** Task directions **
Single out each line with the word "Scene" and copy it.

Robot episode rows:
•••••

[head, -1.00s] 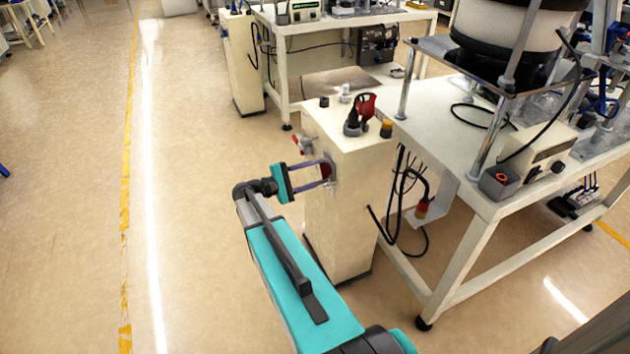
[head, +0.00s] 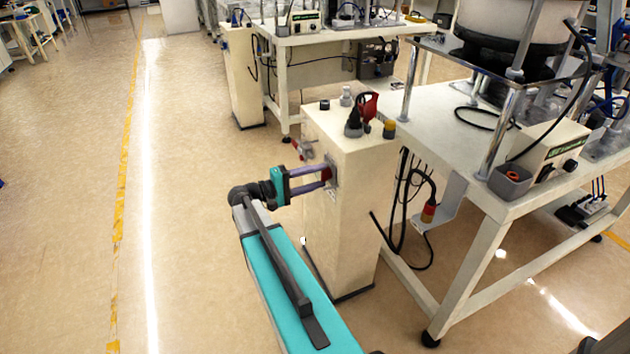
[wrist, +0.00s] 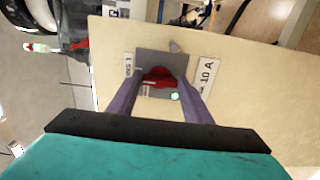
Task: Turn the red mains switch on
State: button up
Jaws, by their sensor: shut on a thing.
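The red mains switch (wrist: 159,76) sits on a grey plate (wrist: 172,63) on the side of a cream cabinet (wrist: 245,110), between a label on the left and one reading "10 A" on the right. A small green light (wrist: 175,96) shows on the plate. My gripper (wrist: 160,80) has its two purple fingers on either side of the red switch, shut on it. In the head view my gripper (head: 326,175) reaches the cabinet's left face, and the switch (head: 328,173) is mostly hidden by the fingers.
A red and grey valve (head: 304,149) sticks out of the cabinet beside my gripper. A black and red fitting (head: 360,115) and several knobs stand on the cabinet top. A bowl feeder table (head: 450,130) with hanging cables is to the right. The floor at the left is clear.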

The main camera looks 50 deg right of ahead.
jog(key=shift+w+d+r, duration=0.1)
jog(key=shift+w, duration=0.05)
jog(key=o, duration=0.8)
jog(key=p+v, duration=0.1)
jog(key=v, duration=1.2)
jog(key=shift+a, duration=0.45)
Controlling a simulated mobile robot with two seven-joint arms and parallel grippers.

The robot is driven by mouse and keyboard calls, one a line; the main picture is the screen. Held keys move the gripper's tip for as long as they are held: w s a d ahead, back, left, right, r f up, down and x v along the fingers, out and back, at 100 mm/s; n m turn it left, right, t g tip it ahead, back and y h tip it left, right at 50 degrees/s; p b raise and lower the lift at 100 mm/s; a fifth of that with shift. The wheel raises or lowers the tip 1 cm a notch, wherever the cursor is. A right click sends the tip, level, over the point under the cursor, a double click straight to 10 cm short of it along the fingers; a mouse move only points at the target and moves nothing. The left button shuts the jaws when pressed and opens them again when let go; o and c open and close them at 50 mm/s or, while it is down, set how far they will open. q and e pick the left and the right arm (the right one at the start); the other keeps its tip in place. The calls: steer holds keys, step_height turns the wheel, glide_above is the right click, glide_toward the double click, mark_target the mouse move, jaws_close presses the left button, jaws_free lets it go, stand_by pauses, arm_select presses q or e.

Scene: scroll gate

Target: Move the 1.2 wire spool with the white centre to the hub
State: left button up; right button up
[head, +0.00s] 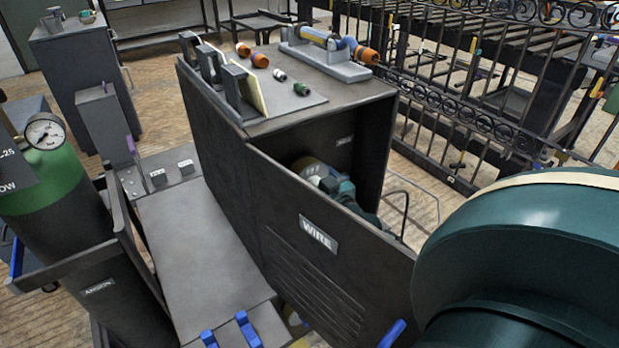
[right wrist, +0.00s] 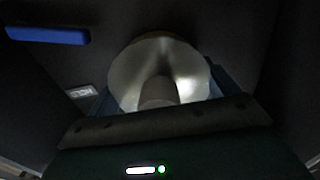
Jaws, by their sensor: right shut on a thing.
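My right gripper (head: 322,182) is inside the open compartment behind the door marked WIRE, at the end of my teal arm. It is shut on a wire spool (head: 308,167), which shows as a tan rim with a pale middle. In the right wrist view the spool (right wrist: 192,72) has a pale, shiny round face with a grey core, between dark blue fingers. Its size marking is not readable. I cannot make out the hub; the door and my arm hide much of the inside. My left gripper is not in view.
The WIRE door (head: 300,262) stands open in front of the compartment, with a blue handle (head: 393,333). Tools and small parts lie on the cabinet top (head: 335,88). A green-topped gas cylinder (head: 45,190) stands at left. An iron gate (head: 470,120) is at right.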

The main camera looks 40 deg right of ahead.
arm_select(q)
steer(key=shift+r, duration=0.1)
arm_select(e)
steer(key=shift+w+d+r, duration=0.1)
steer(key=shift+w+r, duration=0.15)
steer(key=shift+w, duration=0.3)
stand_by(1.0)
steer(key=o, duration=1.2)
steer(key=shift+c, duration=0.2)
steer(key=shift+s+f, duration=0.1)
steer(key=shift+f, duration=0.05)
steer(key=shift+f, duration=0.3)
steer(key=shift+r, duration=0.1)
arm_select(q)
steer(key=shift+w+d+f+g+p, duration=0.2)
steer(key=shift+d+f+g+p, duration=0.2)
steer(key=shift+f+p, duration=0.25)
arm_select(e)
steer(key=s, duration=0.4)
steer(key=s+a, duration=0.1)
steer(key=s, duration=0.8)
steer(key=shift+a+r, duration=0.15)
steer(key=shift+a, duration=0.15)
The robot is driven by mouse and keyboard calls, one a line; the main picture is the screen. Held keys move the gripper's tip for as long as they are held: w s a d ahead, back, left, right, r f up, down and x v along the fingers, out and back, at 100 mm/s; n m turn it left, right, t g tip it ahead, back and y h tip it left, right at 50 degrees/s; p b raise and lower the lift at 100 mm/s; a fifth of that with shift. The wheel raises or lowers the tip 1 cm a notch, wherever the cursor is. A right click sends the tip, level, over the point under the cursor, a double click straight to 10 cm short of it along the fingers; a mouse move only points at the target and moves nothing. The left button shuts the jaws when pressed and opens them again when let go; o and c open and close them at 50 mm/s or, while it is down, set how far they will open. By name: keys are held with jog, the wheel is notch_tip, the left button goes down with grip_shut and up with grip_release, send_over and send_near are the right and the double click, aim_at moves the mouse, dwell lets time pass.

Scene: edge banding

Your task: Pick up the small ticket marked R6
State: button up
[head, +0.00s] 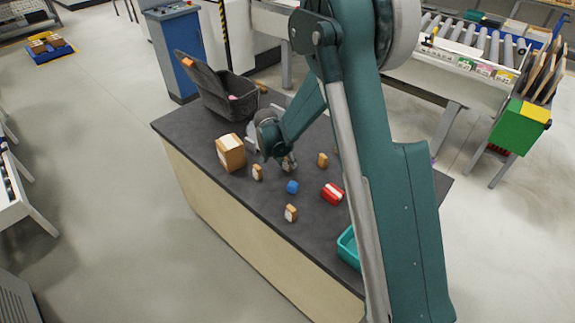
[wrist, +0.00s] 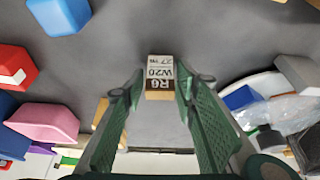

•••••

** Correct response **
Scene: scroll gate
Scene: edge banding

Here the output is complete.